Octobre 2017. Sur les réseaux sociaux, sous le hashtag #metoo, des milliers de témoignages à travers le monde dénoncent le harcèlement et les agressions sexuelles contre les femmes.
Par son universalité, le grand nombre de dénonciations et la diversité des victimes, l’ampleur du phénomène est manifeste.
Le mouvement provoque une certaine prise de conscience. Des femmes se découvrent victimes, des hommes « qui ne se rendaient pas compte » tombent des nues. Être qualifié·e de féministe n’est plus tout à fait une insulte…

Il y aura un avant et un après #metoo. Dans les milieux féministes, on ne parle pas de libération de la parole – car les femmes ont toujours raconté ce qu’elles vivaient – mais d’écoute : on écoute les femmes plus attentivement depuis fin 2017. Si l’écoute semble donc aujourd’hui doucement faire son chemin dans certains esprits (masculins), ces derniers restent néanmoins fortement formatés par le patriarcat, l’oppression ou la domination masculine. Cette domination structurelle n’est plus à démontrer. Les agressions sexuelles dont sont victimes les femmes constituent, depuis des siècles, un des produits de cette domination.

« Mon corps m’appartient », « Quand c’est non, c’est non » sont autant de slogans qui revivent depuis 2017. Parce que rien n’a changé, ou si peu ? Si certaines choses ont évolué, le corps des femmes – ou non viril – reste un espace à disposition, à conquérir et à posséder. D’ailleurs le manifeste des féministes en mouvement nous rappelait en 2012 : « Les violences faites aux femmes sont une question politique. Qu’il s’agisse d’un viol, d’un viol conjugal, d’une agression sexuelle sur le lieu de travail […], dans tous les cas, ce qui se joue, c’est le contrôle d’un corps de femme par un homme. Ce contrôle existe depuis toujours, dans toutes les sociétés, et structure en profondeur l’ensemble des rapports femmes-hommes sur la planète[1.Mais qu’est-ce qu’elles veulent encore ! Manifeste des
féministes en mouvements, Les Liens qui libèrent, 2012, p. 41.]. »

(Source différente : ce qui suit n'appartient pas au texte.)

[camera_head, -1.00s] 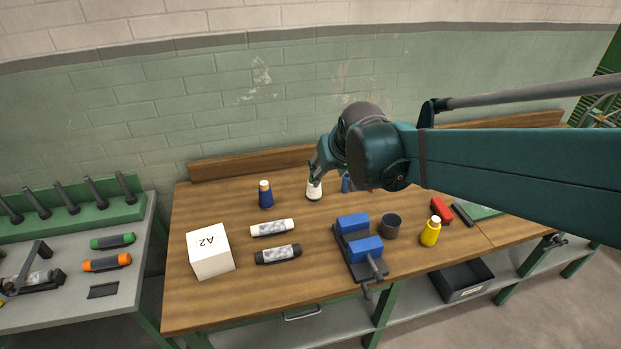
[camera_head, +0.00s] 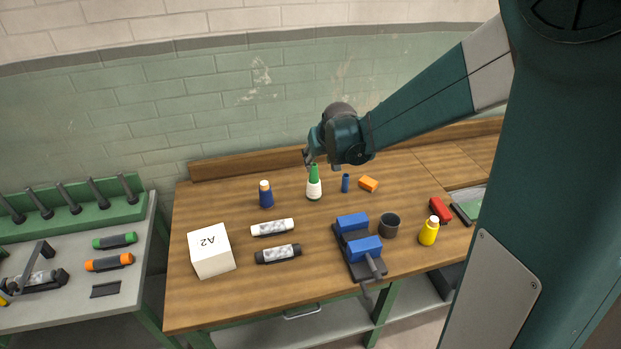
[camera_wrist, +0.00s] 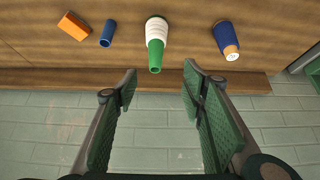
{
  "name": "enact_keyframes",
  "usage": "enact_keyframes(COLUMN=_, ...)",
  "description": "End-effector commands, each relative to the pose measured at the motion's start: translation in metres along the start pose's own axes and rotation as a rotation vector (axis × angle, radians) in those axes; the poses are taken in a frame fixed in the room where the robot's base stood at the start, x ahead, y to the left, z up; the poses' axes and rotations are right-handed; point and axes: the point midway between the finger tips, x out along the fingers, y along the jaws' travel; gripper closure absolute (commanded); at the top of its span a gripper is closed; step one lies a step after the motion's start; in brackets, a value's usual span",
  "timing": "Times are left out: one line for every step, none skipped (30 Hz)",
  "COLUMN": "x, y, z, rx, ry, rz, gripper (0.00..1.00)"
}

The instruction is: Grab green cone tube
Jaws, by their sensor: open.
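The green cone tube (camera_head: 314,184) stands upright on the wooden workbench in the head view, with a green top and a white wound lower part. In the wrist view the green cone tube (camera_wrist: 156,44) lies ahead of the jaws, its green tip pointing toward the space between them. My gripper (camera_wrist: 160,78) is open and empty, with its two green-padded fingers spread apart. In the head view my gripper (camera_head: 308,159) is just above and slightly left of the cone's tip. The tube does not appear to be between the fingers.
A blue cone tube (camera_head: 265,194) stands to the left, and a small blue cylinder (camera_head: 345,183) and an orange block (camera_head: 368,184) to the right. A blue vise (camera_head: 358,246), a dark cup (camera_head: 389,225) and a yellow bottle (camera_head: 429,231) are nearer the front. A white A2 box (camera_head: 211,251) stands front left.

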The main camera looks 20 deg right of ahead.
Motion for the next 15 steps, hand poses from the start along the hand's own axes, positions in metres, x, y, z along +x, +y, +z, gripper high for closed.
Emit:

Bref, comme le rappelle le célèbre slogan qui refait également surface depuis deux ans, « le privé est politique » et il s’agit donc d’en parler. L’« électrochoc » de l’automne 2017 pose un grand nombre de questions sur les rapports entre hommes et femmes.
Parmi celles-ci, un concept se détache (sexuel). La notion de consentement sexuel apparaît au grand jour dans les années 1980.
L’affaire Tonglet Castellano, du nom de deux jeunes touristes belges victimes de viol sur la Côte d’Azur en 1974, n’y est pas pour rien. Le procès a lieu en 1978 dans une grande effervescence. La partie civile est rudement prise à parti, la presse médiatise l’affaire, le mouvement féministe n’est pas en reste. Gisèle Halimi est l’avocate des deux jeunes femmes. La gravité du viol et de ses répercussions sur les victimes frappent les esprits. Cette affaire aboutira au vote d’une nouvelle loi qui punira beaucoup plus sévèrement le viol en France.
En Belgique, le droit ne reconnaissait pas le consentement de la victime dans la définition du viol avant 1989. La fin du « devoir conjugal » (soit l’autorisation du viol entre époux) a également et seulement 30 ans… En 2018, 23 pays européens ne définissaient toujours pas le viol comme un acte sexuel non consenti par la victime[2.Amnesty International Belgique, « Violences faites aux femmes : des lois dépassées en matière de viol partout en Europe », 28/11/2018 : https://urlz.fr/amJe].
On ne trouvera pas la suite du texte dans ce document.